Running through lawyers in rapid-fire fashion appears to be a pretrial strategy for Jeffs, the ecclesiastical head of the Fundamentalist Church of Jesus Christ of Latter Day Saints. The 55-year-old faces charges of aggravated sexual assault of a child, which carries a maximum penalty of 99 years to life; sexual assault of a child, which carries a maximum 20 years in prison; and bigamy, also punishable by up to a life sentence.

The charges stem from an April 2008 raid on the Yearning for Zion ranch in the village of Eldorado, where authorities alleging that underage girls were being forced into polygamous marriages temporary removed more than 400 children living there.

The Yearning for Zion ranch raid left a dozen men in the church facing charges that included sexual assault and bigamy. Seven have been prosecuted since last year, and all were convicted. U.S. District Judge Barbara Walther has presided over each of the trials.

Prosecutors accused Jeffs of stalling after he was extradited to Texas from Utah in December and made a string of court appearances without an attorney. He finally hired well-known Austin lawyer Gerry Morris on Jan. 5, only to fire him hours later.

Kearney took the case later that month, and asked for more time to sort through thousands of pages of documents in evidence. Walther, the judge, delayed the start of Jeffs' trials on both sexual assault of a child charges until July 25 — but then refused defense requests for still more delays.
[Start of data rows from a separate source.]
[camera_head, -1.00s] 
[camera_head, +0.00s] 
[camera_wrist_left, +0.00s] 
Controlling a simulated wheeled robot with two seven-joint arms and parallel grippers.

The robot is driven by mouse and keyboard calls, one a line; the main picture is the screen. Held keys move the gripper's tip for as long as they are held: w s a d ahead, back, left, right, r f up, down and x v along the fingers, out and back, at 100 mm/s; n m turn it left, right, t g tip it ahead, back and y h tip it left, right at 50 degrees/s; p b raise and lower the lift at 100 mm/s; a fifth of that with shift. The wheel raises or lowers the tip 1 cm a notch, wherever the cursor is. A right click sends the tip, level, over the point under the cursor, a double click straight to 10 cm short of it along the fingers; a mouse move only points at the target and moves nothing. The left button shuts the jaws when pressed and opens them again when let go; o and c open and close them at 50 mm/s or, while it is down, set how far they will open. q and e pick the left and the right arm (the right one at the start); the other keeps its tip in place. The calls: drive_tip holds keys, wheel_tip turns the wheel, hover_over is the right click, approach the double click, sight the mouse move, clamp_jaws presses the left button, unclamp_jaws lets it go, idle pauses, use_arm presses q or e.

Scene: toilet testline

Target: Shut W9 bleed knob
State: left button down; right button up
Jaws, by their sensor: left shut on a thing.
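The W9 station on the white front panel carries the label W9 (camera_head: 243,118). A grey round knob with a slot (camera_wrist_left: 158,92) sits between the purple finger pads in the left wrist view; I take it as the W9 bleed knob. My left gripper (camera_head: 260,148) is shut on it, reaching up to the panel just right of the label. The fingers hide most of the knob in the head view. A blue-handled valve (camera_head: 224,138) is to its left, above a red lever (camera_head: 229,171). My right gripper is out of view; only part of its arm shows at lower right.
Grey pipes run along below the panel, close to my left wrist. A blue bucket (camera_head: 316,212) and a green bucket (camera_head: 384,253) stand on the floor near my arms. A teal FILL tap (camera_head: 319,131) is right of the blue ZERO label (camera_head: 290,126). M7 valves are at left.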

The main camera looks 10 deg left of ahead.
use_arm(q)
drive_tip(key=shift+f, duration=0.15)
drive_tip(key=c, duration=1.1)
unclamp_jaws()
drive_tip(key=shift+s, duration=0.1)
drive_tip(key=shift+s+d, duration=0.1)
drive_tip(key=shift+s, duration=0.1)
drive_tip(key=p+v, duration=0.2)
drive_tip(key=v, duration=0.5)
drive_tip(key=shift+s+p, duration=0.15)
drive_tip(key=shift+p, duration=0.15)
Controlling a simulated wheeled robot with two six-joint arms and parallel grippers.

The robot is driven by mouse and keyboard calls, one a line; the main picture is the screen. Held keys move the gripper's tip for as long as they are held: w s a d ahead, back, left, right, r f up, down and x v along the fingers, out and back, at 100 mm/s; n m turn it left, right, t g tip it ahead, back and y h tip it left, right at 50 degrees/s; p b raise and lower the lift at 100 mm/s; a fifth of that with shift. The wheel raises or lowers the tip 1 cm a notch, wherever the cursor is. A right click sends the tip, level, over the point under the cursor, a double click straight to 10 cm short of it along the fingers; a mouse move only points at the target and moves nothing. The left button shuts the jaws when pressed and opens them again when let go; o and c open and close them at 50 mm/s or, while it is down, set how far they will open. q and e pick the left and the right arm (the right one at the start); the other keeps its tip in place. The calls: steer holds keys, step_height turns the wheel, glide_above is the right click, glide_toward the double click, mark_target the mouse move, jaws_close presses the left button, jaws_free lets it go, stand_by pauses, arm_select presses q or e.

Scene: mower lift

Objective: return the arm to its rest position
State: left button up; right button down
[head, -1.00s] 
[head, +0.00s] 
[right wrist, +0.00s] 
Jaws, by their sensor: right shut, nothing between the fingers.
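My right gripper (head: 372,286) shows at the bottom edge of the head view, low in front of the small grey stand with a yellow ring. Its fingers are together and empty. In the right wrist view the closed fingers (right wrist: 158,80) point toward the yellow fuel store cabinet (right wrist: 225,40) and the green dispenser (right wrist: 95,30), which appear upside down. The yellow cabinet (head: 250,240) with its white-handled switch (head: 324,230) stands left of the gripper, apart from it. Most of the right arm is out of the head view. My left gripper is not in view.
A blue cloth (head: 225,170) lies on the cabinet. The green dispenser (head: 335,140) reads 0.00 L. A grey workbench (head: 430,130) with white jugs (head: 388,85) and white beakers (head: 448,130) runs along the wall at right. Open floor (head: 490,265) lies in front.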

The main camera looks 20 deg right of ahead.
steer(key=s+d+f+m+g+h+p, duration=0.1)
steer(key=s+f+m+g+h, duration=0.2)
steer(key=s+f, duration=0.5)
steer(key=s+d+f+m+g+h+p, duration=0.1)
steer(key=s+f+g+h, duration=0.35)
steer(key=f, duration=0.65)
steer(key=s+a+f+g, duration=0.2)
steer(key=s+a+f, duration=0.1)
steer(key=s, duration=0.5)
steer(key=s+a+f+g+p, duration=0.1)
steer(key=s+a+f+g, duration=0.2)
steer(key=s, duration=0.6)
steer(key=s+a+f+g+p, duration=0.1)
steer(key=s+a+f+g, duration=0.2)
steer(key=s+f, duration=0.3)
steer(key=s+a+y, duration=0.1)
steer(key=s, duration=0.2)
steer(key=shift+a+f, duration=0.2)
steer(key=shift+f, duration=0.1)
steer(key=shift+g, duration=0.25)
He is set to be tried separately for bigamy in October.

In his motion to withdraw, Kearney said he received a call Wednesday from a representative of Jeffs, who informed him that his client "wished to immediately terminate" his services.

Detoto, Jeffs' new attorney, shrugged off notions that she too may soon be dismissed, given Jeffs' recent pattern.

"I'm not operating under a fear of being fired," she said Thursday evening. "I was hired to do a job and I am going to do it."

Jeffs' religious sect, which broke from the Mormon church more than a century ago, believes polygamy brings glorification in heaven. Jeffs is revered as a prophet. He was convicted in Utah of forcing a 14-year-old girl into marriage with an older cousin, but had that decision overturned in 2007.

Jeffs is now being held without bail in West Texas, and Detoto said she met with him last week in a prison common room.

His defense team had sought to remove Walther, the judge, and subpoenaed defense attorneys who represented other sect members in past criminal cases. They testified that the judge's body language during those proceedings could have unfairly influenced jurors.

That motion was denied by a judge filling in for Walther on June 14. But Detoto said she has asked for a new hearing, during which she will seek a re-hearing on whether Walther should be recused.